(Source records)
* start *
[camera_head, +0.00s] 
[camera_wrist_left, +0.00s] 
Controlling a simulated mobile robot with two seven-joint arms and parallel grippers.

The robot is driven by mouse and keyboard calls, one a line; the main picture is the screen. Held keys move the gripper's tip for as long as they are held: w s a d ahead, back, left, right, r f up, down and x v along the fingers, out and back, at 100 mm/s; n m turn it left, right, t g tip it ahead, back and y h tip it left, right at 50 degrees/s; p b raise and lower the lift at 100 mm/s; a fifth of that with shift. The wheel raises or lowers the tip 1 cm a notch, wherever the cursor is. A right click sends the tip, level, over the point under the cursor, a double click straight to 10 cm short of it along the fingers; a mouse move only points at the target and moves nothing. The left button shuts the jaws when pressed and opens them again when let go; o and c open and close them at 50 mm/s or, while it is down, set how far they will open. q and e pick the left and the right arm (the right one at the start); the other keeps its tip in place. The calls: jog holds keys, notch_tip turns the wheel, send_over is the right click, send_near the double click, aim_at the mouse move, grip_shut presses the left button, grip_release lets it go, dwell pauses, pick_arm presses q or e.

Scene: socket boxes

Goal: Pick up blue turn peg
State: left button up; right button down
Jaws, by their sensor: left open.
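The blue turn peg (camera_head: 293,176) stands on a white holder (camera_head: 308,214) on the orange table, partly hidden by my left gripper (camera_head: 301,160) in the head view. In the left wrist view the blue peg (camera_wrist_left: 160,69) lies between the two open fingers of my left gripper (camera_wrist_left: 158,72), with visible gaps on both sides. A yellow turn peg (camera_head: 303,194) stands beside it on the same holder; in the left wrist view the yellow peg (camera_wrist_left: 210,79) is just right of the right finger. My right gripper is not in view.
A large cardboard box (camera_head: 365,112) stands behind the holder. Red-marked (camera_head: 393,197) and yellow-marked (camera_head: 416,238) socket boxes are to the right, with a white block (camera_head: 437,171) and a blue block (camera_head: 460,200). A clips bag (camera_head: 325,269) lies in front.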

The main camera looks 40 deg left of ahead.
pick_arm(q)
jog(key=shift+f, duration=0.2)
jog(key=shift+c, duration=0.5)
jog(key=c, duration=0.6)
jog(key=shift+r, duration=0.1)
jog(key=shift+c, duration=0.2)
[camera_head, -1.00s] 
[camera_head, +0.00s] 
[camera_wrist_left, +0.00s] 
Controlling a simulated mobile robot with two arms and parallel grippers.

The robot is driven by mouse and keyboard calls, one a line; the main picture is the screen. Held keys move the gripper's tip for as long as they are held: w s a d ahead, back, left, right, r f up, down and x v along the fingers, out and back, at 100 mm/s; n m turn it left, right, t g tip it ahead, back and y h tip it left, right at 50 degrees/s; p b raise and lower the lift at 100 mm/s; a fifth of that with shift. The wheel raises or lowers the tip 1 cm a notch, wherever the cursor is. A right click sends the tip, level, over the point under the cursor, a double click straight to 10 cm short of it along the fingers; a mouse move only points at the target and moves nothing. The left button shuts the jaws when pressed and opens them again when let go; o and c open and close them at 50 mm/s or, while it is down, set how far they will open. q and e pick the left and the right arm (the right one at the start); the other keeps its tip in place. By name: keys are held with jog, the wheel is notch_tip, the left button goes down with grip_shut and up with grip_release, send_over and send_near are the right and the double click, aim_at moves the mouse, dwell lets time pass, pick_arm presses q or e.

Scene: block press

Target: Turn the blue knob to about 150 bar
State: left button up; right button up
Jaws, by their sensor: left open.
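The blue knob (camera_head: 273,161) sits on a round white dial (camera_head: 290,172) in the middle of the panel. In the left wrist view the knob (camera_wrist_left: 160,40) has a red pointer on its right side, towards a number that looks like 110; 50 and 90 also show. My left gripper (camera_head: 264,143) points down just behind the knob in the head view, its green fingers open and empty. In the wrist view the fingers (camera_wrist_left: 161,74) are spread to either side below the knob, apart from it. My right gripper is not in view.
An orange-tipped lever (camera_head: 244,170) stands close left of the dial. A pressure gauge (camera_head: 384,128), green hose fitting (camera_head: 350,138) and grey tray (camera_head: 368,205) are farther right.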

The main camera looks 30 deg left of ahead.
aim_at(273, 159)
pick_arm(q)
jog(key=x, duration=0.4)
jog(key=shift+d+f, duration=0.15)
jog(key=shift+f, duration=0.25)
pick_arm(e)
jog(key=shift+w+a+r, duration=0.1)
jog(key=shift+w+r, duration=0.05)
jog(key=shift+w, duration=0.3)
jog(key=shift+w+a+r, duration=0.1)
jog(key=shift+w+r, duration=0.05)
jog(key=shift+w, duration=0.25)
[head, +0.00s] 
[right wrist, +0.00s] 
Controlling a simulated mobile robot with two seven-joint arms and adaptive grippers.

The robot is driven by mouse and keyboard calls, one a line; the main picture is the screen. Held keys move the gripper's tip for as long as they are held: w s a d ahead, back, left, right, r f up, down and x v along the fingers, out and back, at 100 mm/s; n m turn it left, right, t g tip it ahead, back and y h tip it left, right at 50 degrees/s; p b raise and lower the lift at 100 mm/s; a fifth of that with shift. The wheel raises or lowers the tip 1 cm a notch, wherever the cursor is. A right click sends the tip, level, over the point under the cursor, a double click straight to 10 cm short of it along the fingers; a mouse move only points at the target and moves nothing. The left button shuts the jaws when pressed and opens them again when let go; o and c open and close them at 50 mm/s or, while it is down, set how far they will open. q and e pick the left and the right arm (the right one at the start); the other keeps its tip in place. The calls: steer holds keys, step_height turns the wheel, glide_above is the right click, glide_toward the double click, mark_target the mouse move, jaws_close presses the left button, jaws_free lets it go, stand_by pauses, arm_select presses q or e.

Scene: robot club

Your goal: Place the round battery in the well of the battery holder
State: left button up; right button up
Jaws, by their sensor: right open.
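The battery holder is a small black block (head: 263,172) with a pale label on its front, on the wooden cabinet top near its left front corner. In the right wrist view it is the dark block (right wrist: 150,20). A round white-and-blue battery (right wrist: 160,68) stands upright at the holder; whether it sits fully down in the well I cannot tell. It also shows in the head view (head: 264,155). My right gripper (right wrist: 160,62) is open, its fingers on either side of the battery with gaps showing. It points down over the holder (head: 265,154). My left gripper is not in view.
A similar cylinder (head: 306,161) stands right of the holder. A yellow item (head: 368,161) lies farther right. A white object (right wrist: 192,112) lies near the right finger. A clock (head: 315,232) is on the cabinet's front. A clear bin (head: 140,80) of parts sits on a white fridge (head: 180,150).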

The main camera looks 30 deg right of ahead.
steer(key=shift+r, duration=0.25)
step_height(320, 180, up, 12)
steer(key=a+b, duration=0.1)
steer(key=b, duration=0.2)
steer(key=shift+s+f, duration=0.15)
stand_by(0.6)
* end *
• _PROBLEM REQUIREMENTS_
Return exactly what appears above, from the first line of the entries to the line with "State: left button up; right button down", inclusive.

• _REPLY_
[camera_head, +0.00s] 
[camera_wrist_left, +0.00s] 
Controlling a simulated mobile robot with two seven-joint arms and parallel grippers.

The robot is driven by mouse and keyboard calls, one a line; the main picture is the screen. Held keys move the gripper's tip for as long as they are held: w s a d ahead, back, left, right, r f up, down and x v along the fingers, out and back, at 100 mm/s; n m turn it left, right, t g tip it ahead, back and y h tip it left, right at 50 degrees/s; p b raise and lower the lift at 100 mm/s; a fifth of that with shift. The wheel raises or lowers the tip 1 cm a notch, wherever the cursor is. A right click sends the tip, level, over the point under the cursor, a double click straight to 10 cm short of it along the fingers; a mouse move only points at the target and moves nothing. The left button shuts the jaws when pressed and opens them again when let go; o and c open and close them at 50 mm/s or, while it is down, set how far they will open. q and e pick the left and the right arm (the right one at the start); the other keeps its tip in place. The calls: jog holds keys, notch_tip turns the wheel, send_over is the right click, send_near the double click, aim_at the mouse move, grip_shut presses the left button, grip_release lets it go, dwell pauses, pick_arm presses q or e.

Scene: socket boxes

Goal: Pick up blue turn peg
State: left button up; right button down

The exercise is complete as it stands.